North Korea says it has conducted a “successful” hydrogen bomb test, hours after two tremors were detected in the country.
North Korean state television said on Sunday that, “The hydrogen bomb test was a perfect success,” adding that the device was capable of being loaded onto long-range missiles.
The newsreader on the official Korean Central Television said the test had been of a bomb with “unprecedentedly large power,” and that it “marked a very significant occasion in attaining the final goal of completing the state nuclear force.”
The broadcaster showed an image of North Korean leader Kim Jong-un’s handwritten order for the test to be carried out at noon on September 3.
The announcement came after Japanese, South Korean, and US meteorological organizations said they had detected two tremors in North Korea.
The United States Geological Survey (USGS) on Sunday detected a first tremor, saying in an updated reading that the quake measured 6.3 on the Richter scale at a depth of 10 kilometers, 24 kilometers northeast of Sungjibaegam in North Korea.

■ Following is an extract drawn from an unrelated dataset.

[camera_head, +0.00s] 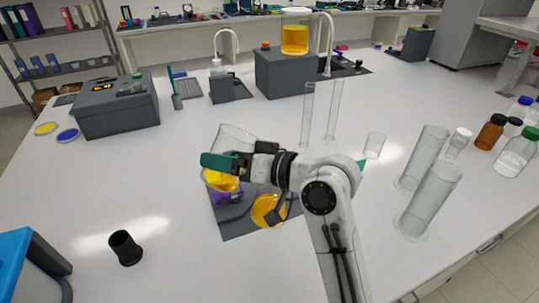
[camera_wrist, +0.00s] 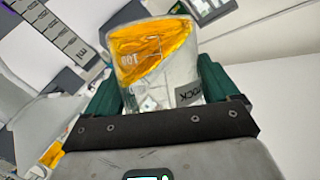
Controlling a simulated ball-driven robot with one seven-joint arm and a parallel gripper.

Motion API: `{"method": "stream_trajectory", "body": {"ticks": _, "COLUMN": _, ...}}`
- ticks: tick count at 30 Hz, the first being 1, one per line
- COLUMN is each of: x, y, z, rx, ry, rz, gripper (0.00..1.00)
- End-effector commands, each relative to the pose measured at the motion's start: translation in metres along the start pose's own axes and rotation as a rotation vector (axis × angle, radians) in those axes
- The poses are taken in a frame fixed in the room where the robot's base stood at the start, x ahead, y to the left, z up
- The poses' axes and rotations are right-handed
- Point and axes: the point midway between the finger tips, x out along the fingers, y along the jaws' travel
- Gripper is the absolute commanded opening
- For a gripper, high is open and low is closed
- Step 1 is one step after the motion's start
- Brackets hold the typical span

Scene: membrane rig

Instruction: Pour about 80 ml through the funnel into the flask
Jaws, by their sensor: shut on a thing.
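My gripper (camera_head: 222,162) is shut on a clear beaker (camera_head: 235,136) of orange-yellow liquid. In the wrist view the beaker (camera_wrist: 160,75) sits between the green fingers, with a "100" mark and a partly hidden label ending in "OCK". Its liquid (camera_wrist: 150,45) lies slanted against the glass, so the beaker is tilted relative to the wrist camera. A rounded vessel with orange liquid (camera_head: 267,210), probably the flask, stands on the dark mat below my arm and is partly hidden by it. I cannot make out the funnel or any falling stream.
A purple item (camera_head: 228,194) is on the dark mat (camera_head: 245,228). A black cup (camera_head: 125,248) stands front left. Tall cylinders (camera_head: 332,110) are behind my arm; large glass cylinders (camera_head: 431,200) and bottles (camera_head: 516,153) stand right.

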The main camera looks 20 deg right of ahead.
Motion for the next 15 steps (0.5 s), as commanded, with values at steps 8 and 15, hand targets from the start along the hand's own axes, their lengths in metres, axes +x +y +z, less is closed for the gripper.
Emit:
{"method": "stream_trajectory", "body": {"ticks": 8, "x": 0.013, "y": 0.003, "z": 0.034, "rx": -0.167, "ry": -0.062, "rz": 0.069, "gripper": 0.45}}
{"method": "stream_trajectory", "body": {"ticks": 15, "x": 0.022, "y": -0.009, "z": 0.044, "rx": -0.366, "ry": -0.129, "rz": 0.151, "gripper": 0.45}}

South Korea’s Joint Chiefs of Staff said in a statement that the seismic tremor had been detected near the North’s Punggye-ri nuclear test site.

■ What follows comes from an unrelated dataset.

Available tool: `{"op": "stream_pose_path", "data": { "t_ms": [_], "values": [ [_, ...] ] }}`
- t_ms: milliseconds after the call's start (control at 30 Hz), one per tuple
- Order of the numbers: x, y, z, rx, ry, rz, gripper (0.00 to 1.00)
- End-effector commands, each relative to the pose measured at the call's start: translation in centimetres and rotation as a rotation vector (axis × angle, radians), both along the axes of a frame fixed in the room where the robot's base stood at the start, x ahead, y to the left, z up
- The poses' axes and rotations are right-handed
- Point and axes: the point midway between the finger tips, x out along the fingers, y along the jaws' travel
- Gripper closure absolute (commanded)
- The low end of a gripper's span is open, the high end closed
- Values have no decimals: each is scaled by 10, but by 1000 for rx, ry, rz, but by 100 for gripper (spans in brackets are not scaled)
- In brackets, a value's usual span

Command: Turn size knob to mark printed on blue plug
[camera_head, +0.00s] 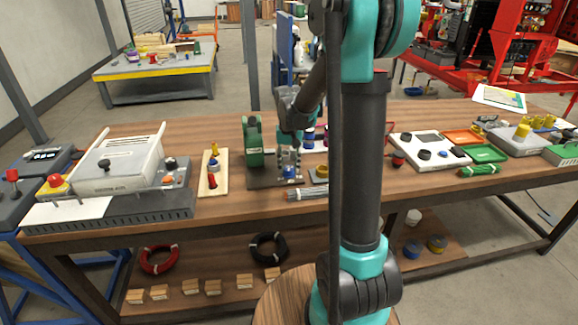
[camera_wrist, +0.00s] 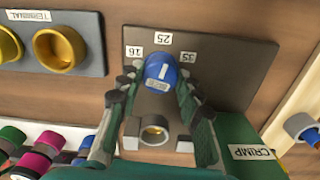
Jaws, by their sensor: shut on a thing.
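The blue size knob (camera_wrist: 158,72) sits on a brown plate (camera_wrist: 222,62) with printed marks 16, 25 and 35 around it. Its white line runs nearly straight up in the wrist view, roughly toward the 25 label (camera_wrist: 163,38). My gripper (camera_wrist: 161,76) is shut on the knob, one finger on each side. In the head view my gripper (camera_head: 289,168) is low over the plate beside the green crimp tool (camera_head: 254,140).
A metal socket (camera_wrist: 154,131) is just below the knob, with a green CRIMP body (camera_wrist: 258,152) beside it. A TERMINAL block (camera_wrist: 52,42) is at left. Several coloured plugs (camera_wrist: 45,143) lie lower left. A cable bundle (camera_head: 307,193) lies in front of the plate.

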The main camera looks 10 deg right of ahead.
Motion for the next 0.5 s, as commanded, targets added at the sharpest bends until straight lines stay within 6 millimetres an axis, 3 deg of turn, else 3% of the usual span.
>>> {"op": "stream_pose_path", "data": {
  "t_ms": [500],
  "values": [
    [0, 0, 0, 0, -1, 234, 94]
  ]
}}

China detected a second tremor, which it said was magnitude 4.6 and came at a depth of zero kilometers eight minutes after the first quake.
While South Korean officials said that the tremors were likely caused by a nuclear explosion, Japan said in certain terms that a nuclear test had occurred.
“After examining the data, we concluded that it was a nuclear test,” Japanese Foreign Minister Taro Kono said at a briefing after a meeting of Japan’s National Security Council.
Japan’s Ministry of Defense said it had dispatched at least three military jets from bases in Japan to test for radiation.
China ‘strongly condemns’ test
In a statement issued on Sunday, the Chinese Foreign Ministry “strongly condemned” North Korea’s hydrogen bomb test and the development of the warhead to be mounted on missiles.
North Korea “has ignored the international community’s widespread opposition, again carrying out a nuclear test. China’s government expresses resolute opposition and strong condemnation toward this,” the statement read.
South Korea urges ‘strongest punishment’
South Korean President Moon Jae-in also called for the “strongest punishment” against Pyongyang, including new United Nations sanctions “to completely isolate North Korea.”
Presidential security adviser Chung Eui-Yong cited Moon as saying that the South would discuss deploying “the strongest strategic assets of the US military,” referring to tactical nuclear weapons, which had been withdrawn by Washington in 1991.
Just earlier on Sunday, North Korea’s official Korean Central News Agency (KCNA) reported that the country had developed a hydrogen bomb that could be loaded into a new intercontinental ballistic missile.
The developments come amid high tensions over the North Korean missile and nuclear programs.
South Korea, the US, and Japan have been unnerved by the North’s weapons programs, which Pyongyang has been defiantly advancing as countermeasures to their hostility.
On Tuesday, North Korea fired a Hwasong-12 missile — reportedly capable of carrying a nuclear payload — that traveled nearly 2,700 kilometers into the Pacific, including over Japan.
The violation of Japanese airspace sparked angry reactions from Japan and the US, as well as calls for restraint by other countries, including Russia and China. The launch also prompted a United Nations Security Council condemnation.